[
PREVIOUS ARTICLE |
Table of Contents |
NEXT ARTICLE
]
THE DATA WAREHOUSE DATABASE EXPLOSION, PART II
by Sid Adelman
What's an Organization to do?
A company recently monitored which of their reports were actually being
used. The sad results were that less than 25% of the reports were ever read.
The company shrewdly halted the unread reports and only reinstated them when
users demanded their return. Understanding the situation can reveal
opportunities to improve.
If an organization understands the problems of letting the databases
increase in an uncontrolled manner and is willing to take appropriate steps,
it should consider the following:
- Recognize that size is important (in this case, big is bad) and that it
can have a strongly negative impact on the cost, performance, availability,
risk and the management of the DW. This recognition needs to be communicated
to all those on the DW team.
- Develop data standards that, among other things, include standards on
transformations, data replication, data stewardship and naming standards.

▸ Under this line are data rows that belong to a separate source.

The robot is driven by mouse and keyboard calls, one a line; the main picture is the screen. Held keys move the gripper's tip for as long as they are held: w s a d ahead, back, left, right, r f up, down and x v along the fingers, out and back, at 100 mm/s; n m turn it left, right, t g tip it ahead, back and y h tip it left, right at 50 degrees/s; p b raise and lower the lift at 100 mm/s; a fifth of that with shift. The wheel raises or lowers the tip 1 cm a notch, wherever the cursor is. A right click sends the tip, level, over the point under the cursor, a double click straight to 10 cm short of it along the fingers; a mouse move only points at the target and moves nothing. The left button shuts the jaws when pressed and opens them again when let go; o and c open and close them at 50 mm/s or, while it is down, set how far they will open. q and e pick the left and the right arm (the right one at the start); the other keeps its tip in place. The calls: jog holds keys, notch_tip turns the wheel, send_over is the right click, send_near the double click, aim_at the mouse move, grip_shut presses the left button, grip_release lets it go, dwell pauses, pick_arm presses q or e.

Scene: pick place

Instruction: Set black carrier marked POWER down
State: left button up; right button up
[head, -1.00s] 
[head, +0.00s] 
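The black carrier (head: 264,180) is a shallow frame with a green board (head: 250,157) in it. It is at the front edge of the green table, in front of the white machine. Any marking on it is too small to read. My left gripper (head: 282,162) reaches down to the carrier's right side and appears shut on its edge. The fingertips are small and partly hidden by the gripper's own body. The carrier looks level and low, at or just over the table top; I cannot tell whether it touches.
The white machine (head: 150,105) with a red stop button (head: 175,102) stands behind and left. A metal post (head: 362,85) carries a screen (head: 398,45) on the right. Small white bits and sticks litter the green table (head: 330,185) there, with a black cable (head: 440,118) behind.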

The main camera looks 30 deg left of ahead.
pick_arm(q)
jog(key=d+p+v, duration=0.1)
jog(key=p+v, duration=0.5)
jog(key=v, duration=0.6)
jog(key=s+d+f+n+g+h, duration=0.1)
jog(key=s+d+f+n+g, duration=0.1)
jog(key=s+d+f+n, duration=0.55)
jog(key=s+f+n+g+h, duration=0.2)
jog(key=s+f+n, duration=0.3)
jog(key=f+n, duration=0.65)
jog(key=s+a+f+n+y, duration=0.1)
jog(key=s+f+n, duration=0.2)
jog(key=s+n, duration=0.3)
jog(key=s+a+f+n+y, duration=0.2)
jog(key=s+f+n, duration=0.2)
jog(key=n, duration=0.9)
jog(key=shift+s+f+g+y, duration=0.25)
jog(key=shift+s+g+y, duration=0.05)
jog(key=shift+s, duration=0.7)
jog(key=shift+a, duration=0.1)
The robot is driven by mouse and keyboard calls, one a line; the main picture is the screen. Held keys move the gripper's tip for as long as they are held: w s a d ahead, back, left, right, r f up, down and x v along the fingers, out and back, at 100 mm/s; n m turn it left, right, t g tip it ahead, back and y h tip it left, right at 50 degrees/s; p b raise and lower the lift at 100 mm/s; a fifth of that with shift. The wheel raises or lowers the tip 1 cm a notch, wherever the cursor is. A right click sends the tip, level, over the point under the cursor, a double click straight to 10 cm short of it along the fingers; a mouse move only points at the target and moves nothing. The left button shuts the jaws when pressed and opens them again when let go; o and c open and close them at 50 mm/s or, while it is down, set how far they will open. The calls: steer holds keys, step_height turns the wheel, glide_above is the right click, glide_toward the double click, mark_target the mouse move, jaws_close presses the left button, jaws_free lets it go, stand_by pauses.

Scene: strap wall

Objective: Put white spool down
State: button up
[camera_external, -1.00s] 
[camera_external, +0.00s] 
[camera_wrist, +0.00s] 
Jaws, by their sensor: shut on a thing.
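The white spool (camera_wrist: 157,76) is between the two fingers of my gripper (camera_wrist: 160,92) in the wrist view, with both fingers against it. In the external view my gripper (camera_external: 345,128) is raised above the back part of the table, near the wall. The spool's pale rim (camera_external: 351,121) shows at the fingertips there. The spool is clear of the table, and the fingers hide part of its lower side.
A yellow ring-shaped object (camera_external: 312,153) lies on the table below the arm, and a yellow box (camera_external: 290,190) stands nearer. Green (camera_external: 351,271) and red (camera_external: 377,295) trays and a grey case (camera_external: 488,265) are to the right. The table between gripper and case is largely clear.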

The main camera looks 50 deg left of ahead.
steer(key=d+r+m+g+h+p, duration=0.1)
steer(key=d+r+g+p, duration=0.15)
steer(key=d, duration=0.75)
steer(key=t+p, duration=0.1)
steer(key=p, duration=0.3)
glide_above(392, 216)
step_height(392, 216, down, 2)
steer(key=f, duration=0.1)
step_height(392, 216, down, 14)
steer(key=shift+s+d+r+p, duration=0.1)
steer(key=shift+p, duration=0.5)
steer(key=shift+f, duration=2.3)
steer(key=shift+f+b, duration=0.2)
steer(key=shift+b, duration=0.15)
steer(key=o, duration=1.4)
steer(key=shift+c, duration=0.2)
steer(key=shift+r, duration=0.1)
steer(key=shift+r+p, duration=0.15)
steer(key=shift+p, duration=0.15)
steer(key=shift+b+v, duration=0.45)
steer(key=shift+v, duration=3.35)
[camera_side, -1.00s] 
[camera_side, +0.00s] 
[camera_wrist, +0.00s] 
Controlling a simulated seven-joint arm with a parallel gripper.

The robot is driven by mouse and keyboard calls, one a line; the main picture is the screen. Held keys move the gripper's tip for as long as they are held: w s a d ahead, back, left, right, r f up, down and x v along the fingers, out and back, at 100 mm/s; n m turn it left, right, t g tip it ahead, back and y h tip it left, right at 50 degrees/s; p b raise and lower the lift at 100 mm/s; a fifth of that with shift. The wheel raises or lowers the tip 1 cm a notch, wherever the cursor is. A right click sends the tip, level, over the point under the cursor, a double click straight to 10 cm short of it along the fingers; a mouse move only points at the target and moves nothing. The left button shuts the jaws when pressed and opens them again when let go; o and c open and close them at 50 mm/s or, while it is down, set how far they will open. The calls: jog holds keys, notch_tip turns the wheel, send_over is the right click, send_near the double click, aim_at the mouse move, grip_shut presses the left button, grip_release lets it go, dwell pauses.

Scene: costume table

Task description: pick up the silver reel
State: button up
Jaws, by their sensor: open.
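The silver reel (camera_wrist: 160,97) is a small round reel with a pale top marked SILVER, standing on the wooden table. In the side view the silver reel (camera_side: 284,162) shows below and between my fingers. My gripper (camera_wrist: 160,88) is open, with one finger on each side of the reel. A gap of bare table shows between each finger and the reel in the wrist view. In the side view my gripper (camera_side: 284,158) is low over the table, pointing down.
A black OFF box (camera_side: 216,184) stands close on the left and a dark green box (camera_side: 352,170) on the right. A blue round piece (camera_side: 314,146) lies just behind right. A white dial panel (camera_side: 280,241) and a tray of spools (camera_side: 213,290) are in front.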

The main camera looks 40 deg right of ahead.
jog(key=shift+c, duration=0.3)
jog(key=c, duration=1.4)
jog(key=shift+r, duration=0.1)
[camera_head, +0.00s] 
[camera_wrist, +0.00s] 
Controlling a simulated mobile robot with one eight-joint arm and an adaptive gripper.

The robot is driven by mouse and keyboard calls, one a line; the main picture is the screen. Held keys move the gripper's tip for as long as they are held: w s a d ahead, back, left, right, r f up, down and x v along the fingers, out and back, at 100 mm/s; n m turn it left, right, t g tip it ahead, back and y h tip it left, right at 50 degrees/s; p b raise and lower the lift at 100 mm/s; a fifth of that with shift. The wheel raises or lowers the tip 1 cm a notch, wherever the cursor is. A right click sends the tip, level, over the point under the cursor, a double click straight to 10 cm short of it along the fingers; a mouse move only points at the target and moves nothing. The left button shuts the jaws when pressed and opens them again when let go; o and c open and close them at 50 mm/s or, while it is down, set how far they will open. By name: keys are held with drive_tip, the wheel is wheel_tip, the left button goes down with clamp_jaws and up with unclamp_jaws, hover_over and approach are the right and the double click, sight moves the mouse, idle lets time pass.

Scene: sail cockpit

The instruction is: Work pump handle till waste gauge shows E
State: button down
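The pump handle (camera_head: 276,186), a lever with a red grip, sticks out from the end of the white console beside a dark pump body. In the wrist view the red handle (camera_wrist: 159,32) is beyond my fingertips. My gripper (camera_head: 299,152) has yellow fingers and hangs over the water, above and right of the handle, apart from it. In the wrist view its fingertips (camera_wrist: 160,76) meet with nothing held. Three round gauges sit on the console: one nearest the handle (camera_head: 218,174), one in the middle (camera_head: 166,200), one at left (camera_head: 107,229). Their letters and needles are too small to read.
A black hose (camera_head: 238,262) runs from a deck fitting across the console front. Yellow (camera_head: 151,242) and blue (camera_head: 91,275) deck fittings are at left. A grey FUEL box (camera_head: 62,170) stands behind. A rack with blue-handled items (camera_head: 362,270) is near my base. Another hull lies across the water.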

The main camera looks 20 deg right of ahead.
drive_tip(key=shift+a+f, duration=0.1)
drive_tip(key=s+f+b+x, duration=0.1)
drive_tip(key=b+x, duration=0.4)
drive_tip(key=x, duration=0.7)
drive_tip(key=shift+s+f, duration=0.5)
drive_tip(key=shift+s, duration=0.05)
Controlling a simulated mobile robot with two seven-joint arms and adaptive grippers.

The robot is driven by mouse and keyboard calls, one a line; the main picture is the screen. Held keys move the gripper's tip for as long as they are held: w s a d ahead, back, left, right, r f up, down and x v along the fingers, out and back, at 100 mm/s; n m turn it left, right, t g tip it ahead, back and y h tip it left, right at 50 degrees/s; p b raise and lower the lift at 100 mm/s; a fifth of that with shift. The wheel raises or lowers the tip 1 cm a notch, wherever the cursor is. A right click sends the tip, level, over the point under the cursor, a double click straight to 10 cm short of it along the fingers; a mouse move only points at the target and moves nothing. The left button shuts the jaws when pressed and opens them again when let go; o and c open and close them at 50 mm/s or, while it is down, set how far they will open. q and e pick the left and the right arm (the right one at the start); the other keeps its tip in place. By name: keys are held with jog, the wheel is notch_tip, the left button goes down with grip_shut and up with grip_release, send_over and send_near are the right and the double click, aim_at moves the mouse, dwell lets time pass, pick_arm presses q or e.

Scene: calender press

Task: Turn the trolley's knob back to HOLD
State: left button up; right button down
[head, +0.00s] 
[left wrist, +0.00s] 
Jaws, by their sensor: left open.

- Implement a cost justification methodology that can be used uniformly as
funds are being requested. The hard numbers can help management understand
and evaluate options.
- If possible, charge the users for the data they request. This can be very
difficult because other departments may also be using the data and
distributing the costs may become complex. Chargebacks are never appreciated
but they are one of the few techniques that force users to make a business
case for additional data.
- Allow enough time to implement the DW properly. This admonition extends
far beyond the data explosion concern. Management should understand the
costs and risks of an unrealistic schedule.
- The project should be phased and the users should understand the plan and
know when each grouping of data would become available to them.
- Educate and sell the users on the importance of their participation in the
process of determining data requirements. Instruct them on the costs and
problems of frivolous requests for data.
- With the users, evaluate the necessity of keeping instance data as well as
summarized data. This requirement will probably change as the data ages.
Older instance data may be archived while the summarized data will probably
be retained.
- Carefully consider the need to replicate data. Many organization
replicate for questionable reasons ("The user wants his data to be under his
physical control.").
- Understand the need for how frequently the data is stored (daily, weekly,
monthly).
- Allow sharing of data rather than each user having their own copy of DW
data. If possible, encourage sharing by lowering user costs or appealing to
higher motives.
- If data models have captured the structure of the DW and if a repository
has been populated with metadata about the DW, the models and the metadata
should be used to understand the inventory of DW data and to minimize storing
redundant data.
- Give Data Administration the authority to determine data sources and give
them the responsibility for populating metadata in a repository.
- Give Data Administration or the DW Administrator the authority to control
what data will be stored in the DW. This would minimize storing redundant or
unneeded data.
- Be sure the right analysts are working on the project. They need to feel
comfortable with the users and know what questions to ask. Consider a team
that has analysts that come from the user departments.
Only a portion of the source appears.